『太陽』『日本のいちばん長い日』『東京裁判』『プライド・運命の瞬間』と見てきたが、昭和天皇マッカーサーの会見に至るまでをアメリカ視点で描いた作品を見るのははじめてかも。昭和天皇が戦犯として裁かれることをいかにして回避したかと言う点も、アメリカ側の見解がどう描かれるのか期待した。

 

GHQ最高司令官ダグラス・マッカーサーはあまりに有名な人だが、パイプを加えて飛行機を降りる写真のインパクト以上に何をした人なのかあまりぴんとこなかったので、映画で彼を描くのも興味深かった。映画でもこのパイプを加えて飛行機を降りるまでの裏話が描かれていて面白い。

 

もっとも、この映画の主役は昭和天皇の戦犯訴追免除に大きく関与したとされるボナー・フェラーズ准将である。

(ただし、2020年以降はそれを疑問視する見解もあるとか)

また、フェラーズ准将と友人関係にあったという一色ゆりの恋愛描写などはフィクションだとわかっているので、正直そのシーンは退屈だった。この種の史実をもとにした映画は出来る限り余計なフィクションは入れないでほしい。また、フェラーズ一色ゆりのことであまりに私情に流された判断をしているようにも見えて効果的な気がしない。

 

アメリカ映画と言っても、原案、原作、製作、俳優など、多くの日本人が関わっている。

そのため、日本描写はまあまあ、自然に描かれている。主な撮影がニュージーランドで行われたということで、ところどころ日本ぽくない雰囲気もあるが、商業映画では初と言われる皇居敷地内での撮影などもちゃんと行われている。

 

昭和天皇にどこまで戦争責任があるのか、『日本のいちばん長い日』に描かれるように、本当に昭和天皇は終戦に大きく貢献したのか、映画の中でボナー・フェラーズが言うように、それを証明するものはないし、真実を知りようもないことなのかもしれない。

マッカーサーは昭和天皇の言葉を聞き、その内容に感動し、彼を戦犯として裁かないという判断をしたようだが、映画の描き方として、ちょっとわかりにくい気もする。
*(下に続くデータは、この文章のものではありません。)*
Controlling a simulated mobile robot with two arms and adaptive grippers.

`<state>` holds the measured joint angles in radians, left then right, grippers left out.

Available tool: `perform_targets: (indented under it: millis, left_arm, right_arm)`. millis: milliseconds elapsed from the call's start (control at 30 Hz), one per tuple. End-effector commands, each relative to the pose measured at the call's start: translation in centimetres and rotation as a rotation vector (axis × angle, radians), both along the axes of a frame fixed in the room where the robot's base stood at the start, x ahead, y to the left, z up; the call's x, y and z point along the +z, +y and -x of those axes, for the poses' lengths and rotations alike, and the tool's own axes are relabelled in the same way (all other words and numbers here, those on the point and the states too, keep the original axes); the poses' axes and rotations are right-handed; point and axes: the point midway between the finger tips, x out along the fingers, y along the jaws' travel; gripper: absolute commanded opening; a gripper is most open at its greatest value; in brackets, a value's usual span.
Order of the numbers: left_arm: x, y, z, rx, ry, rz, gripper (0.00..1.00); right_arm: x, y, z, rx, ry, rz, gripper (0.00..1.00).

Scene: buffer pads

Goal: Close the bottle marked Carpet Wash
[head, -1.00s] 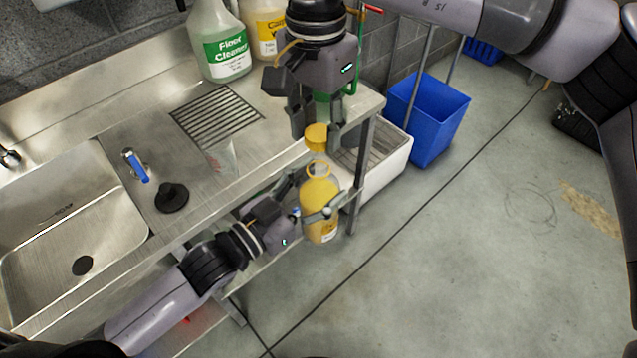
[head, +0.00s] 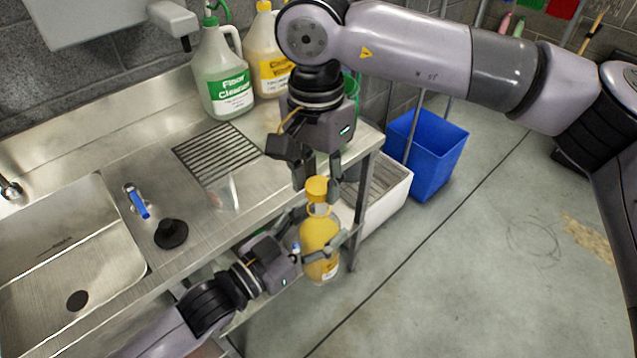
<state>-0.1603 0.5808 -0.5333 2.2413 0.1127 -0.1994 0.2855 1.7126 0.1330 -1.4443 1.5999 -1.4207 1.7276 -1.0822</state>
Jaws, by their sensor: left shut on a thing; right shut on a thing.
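My left gripper (head: 325,252) is shut on a yellow bottle (head: 319,234) and holds it upright in front of the worktop's right end. The bottle's mouth is open, with a pale ring at its neck. Only a corner of its label shows, too small to read. My right gripper (head: 318,182) points down and is shut on a yellow cap (head: 317,188). The cap is just above the bottle's mouth, nearly in line with it. I cannot tell whether they touch.
A jug marked Floor Cleaner (head: 223,75) and a jug with a yellow label (head: 268,55), partly hidden, stand at the back of the steel worktop (head: 95,165). A black stopper (head: 171,234) lies by the sink (head: 65,265).

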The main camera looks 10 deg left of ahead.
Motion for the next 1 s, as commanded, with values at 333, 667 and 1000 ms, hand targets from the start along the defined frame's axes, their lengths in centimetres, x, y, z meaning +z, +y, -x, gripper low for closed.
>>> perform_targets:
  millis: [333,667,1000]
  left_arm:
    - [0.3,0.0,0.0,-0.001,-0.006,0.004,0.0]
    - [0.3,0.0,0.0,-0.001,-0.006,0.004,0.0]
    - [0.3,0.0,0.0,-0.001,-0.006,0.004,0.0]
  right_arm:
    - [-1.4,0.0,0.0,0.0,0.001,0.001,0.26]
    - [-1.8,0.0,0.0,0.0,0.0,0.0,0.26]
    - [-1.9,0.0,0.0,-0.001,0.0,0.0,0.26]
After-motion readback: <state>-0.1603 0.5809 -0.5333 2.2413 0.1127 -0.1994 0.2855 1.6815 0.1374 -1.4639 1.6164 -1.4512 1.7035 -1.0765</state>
マッカーサーが日本を円滑に統治するために、昭和天皇を利用するという判断を下し、戦争責任を問わないよう、「天皇は戦争に反対し、世論や軍部に抵抗できず、反対しようものならクーデターが起きていた」というイメージを流したと言う話しもあるので、ますますもって何が真実なのかわかりにくい。

 

そういう意味では期待したほどの情報は得られなかったが、とりあえず、片岡孝太郎演じる昭和天皇と、トミー・リー・ジョーンズ演じるマッカーサーとの会見シーンは見所ではあった。

 

中村雅俊演じる近衛文麿は日本は欧米に習って、他国を侵略したのだと言い(近衛文麿がそういう発言をした事実はあるのか?)、火野正平演じる東条英機はチラ見せ程度で、このふたりの描写はもうちょっと見たかったような。

 

この映画の公開時、日本の戦争責任を無視し、美化しているという批判もあり、アメリカでの興行成績はふるわなかったようだが、それはともかくとしても、なんとなく映画としての面白みに欠ける出来。

題材的にかなり期待したので、その分ちょっと期待はずれ感はあったかな。

 

ちょっとネタバレ

なにげに一色ゆりの家族が戦後父親である西田敏行以外、全員亡くなっているという描写がさらりと描かれていて切ないものがあった。